■ Task to carry out: Reproduce the listing below without any change.

■ Supplied material:

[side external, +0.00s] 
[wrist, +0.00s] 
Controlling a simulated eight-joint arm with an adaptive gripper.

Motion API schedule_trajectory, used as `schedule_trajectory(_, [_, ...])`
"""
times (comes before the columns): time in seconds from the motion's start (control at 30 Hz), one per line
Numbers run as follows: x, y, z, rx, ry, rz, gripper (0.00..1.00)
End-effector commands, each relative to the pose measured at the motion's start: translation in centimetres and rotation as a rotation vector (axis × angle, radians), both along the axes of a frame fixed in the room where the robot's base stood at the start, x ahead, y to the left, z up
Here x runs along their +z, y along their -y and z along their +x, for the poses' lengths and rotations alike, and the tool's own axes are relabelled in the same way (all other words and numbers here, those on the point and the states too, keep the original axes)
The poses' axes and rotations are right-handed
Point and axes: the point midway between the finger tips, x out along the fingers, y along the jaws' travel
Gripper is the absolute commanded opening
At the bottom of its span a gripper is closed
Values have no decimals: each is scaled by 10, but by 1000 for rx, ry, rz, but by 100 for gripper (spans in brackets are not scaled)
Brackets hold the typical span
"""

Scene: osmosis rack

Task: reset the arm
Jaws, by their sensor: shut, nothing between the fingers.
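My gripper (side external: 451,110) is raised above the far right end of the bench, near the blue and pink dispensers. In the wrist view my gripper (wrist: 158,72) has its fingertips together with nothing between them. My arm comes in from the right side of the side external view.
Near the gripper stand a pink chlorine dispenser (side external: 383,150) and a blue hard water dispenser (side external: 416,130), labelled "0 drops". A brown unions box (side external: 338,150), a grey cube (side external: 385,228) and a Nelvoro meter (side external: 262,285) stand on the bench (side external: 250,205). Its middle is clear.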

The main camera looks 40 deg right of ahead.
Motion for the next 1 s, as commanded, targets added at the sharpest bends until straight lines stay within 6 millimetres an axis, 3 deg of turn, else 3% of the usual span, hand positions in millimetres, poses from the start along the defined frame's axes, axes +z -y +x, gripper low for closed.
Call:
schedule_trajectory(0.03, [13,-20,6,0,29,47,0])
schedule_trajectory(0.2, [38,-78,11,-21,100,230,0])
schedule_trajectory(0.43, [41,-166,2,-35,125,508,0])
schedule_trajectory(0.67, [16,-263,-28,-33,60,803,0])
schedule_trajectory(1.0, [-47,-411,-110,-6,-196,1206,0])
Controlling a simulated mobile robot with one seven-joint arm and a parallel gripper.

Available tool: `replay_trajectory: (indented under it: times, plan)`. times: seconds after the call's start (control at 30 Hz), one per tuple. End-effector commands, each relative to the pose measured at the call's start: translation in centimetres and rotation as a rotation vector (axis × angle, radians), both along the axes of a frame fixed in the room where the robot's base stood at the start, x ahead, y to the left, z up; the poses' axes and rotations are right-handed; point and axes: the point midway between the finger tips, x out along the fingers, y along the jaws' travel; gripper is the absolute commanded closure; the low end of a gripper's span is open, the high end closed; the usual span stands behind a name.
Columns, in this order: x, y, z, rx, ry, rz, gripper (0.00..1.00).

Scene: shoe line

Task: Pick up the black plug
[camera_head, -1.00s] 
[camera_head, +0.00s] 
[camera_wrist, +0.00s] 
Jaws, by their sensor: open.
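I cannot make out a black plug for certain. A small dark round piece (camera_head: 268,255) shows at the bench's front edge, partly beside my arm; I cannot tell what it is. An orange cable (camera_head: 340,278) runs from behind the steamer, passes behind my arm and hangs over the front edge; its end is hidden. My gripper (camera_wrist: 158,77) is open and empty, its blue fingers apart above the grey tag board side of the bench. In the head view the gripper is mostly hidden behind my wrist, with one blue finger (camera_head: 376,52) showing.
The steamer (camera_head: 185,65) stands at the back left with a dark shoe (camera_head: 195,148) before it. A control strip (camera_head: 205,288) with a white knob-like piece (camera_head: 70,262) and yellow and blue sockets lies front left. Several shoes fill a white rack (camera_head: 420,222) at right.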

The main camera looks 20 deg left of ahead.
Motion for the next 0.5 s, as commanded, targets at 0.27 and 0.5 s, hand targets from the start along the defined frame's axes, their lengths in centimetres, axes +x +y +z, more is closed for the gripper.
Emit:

■ Solution for this task:
[side external, +0.00s] 
[wrist, +0.00s] 
Controlling a simulated eight-joint arm with an adaptive gripper.

Motion API schedule_trajectory, used as `schedule_trajectory(_, [_, ...])`
"""
times (comes before the columns): time in seconds from the motion's start (control at 30 Hz), one per line
Numbers run as follows: x, y, z, rx, ry, rz, gripper (0.00..1.00)
End-effector commands, each relative to the pose measured at the motion's start: translation in centimetres and rotation as a rotation vector (axis × angle, radians), both along the axes of a frame fixed in the room where the robot's base stood at the start, x ahead, y to the left, z up
Here x runs along their +z, y along their -y and z along their +x, for the poses' lengths and rotations alike, and the tool's own axes are relabelled in the same way (all other words and numbers here, those on the point and the states too, keep the original axes)
The poses' axes and rotations are right-handed
Point and axes: the point midway between the finger tips, x out along the fingers, y along the jaws' travel
Gripper is the absolute commanded opening
At the bottom of its span a gripper is closed
Values have no decimals: each is scaled by 10, but by 1000 for rx, ry, rz, but by 100 for gripper (spans in brackets are not scaled)
Brackets hold the typical span
"""

Scene: osmosis rack

Task: reset the arm
Jaws, by their sensor: shut, nothing between the fingers.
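My gripper (side external: 451,110) is raised above the far right end of the bench, near the blue and pink dispensers. In the wrist view my gripper (wrist: 158,72) has its fingertips together with nothing between them. My arm comes in from the right side of the side external view.
Near the gripper stand a pink chlorine dispenser (side external: 383,150) and a blue hard water dispenser (side external: 416,130), labelled "0 drops". A brown unions box (side external: 338,150), a grey cube (side external: 385,228) and a Nelvoro meter (side external: 262,285) stand on the bench (side external: 250,205). Its middle is clear.

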The main camera looks 40 deg right of ahead.
Motion for the next 1 s, as commanded, targets added at the sharpest bends until straight lines stay within 6 millimetres an axis, 3 deg of turn, else 3% of the usual span, hand positions in millimetres, poses from the start along the defined frame's axes, axes +z -y +x, gripper low for closed.
Call:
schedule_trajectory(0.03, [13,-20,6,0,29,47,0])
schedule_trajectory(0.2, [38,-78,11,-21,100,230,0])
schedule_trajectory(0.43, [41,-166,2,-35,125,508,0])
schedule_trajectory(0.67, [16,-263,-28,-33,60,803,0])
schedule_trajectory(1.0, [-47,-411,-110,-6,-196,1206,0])
Controlling a simulated mobile robot with one seven-joint arm and a parallel gripper.

Available tool: `replay_trajectory: (indented under it: times, plan)`. times: seconds after the call's start (control at 30 Hz), one per tuple. End-effector commands, each relative to the pose measured at the call's start: translation in centimetres and rotation as a rotation vector (axis × angle, radians), both along the axes of a frame fixed in the room where the robot's base stood at the start, x ahead, y to the left, z up; the poses' axes and rotations are right-handed; point and axes: the point midway between the finger tips, x out along the fingers, y along the jaws' travel; gripper is the absolute commanded closure; the low end of a gripper's span is open, the high end closed; the usual span stands behind a name.
Columns, in this order: x, y, z, rx, ry, rz, gripper (0.00..1.00).

Scene: shoe line

Task: Pick up the black plug
[camera_head, -1.00s] 
[camera_head, +0.00s] 
[camera_wrist, +0.00s] 
Jaws, by their sensor: open.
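I cannot make out a black plug for certain. A small dark round piece (camera_head: 268,255) shows at the bench's front edge, partly beside my arm; I cannot tell what it is. An orange cable (camera_head: 340,278) runs from behind the steamer, passes behind my arm and hangs over the front edge; its end is hidden. My gripper (camera_wrist: 158,77) is open and empty, its blue fingers apart above the grey tag board side of the bench. In the head view the gripper is mostly hidden behind my wrist, with one blue finger (camera_head: 376,52) showing.
The steamer (camera_head: 185,65) stands at the back left with a dark shoe (camera_head: 195,148) before it. A control strip (camera_head: 205,288) with a white knob-like piece (camera_head: 70,262) and yellow and blue sockets lies front left. Several shoes fill a white rack (camera_head: 420,222) at right.

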The main camera looks 20 deg left of ahead.
Motion for the next 0.5 s, as commanded, targets at 0.27 and 0.5 s, hand targets from the start along the defined frame's axes, their lengths in centimetres, axes +x +y +z, more is closed for the gripper.
Emit:

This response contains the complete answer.